══ Source material ══

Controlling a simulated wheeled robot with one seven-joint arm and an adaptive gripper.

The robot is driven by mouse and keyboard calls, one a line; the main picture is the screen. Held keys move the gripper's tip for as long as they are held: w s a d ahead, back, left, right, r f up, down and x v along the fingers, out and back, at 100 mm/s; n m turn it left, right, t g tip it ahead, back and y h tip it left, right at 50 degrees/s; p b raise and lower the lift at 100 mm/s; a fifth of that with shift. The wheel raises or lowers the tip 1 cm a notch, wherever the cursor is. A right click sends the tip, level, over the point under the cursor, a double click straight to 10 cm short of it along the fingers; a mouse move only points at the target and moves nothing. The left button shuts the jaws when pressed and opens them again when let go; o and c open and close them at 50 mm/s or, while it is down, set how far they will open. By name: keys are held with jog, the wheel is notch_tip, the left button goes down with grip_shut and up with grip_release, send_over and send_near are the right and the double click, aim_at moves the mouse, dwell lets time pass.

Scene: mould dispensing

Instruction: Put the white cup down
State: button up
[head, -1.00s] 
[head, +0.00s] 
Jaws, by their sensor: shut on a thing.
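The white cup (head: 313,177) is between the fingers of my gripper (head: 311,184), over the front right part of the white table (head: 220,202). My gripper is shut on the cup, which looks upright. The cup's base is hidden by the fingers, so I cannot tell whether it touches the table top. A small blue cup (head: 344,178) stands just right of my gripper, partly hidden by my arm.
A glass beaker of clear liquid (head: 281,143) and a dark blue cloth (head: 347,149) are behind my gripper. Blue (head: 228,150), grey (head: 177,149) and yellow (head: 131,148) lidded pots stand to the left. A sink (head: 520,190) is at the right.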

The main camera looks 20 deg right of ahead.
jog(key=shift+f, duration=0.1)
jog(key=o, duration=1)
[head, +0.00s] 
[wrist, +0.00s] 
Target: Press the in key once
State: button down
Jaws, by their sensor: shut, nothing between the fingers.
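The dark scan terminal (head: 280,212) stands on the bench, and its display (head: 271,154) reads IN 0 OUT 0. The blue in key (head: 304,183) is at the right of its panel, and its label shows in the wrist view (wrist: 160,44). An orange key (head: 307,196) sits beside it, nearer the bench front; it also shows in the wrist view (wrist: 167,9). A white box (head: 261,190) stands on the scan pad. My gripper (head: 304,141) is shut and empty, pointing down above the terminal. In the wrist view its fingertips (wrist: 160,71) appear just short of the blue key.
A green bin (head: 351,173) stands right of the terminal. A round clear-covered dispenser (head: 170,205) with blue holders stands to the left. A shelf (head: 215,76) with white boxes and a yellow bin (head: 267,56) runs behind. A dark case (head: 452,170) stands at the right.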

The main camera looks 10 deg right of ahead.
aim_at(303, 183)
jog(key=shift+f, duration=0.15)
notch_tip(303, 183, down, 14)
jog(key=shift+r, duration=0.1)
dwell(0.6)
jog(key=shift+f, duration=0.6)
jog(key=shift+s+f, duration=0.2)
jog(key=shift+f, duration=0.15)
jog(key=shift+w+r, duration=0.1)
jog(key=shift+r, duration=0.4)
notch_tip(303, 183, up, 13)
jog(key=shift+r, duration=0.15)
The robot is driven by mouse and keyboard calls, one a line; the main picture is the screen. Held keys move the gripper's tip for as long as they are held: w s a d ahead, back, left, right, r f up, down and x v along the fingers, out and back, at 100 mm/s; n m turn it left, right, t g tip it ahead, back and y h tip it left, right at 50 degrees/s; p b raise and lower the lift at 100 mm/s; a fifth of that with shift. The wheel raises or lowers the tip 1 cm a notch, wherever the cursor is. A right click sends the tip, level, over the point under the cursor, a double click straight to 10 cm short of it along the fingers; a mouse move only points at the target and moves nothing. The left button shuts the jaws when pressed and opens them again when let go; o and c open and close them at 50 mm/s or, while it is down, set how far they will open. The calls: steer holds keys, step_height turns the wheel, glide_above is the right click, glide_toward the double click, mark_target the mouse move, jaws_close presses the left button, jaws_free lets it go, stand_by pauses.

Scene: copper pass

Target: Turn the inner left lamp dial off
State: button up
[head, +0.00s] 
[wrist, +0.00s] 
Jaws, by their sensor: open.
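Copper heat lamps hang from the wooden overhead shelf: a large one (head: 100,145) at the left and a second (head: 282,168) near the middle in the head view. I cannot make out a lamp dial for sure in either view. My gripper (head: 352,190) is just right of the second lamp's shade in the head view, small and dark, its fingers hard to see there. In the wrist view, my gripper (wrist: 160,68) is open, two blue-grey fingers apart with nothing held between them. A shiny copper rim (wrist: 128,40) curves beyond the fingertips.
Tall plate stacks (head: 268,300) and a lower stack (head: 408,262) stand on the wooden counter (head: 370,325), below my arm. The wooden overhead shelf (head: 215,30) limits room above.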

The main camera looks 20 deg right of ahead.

═══

[What you have to do] Show every line in the entries where the string "Scene" occurs.

[In response]
Scene: mould dispensing
Scene: copper pass

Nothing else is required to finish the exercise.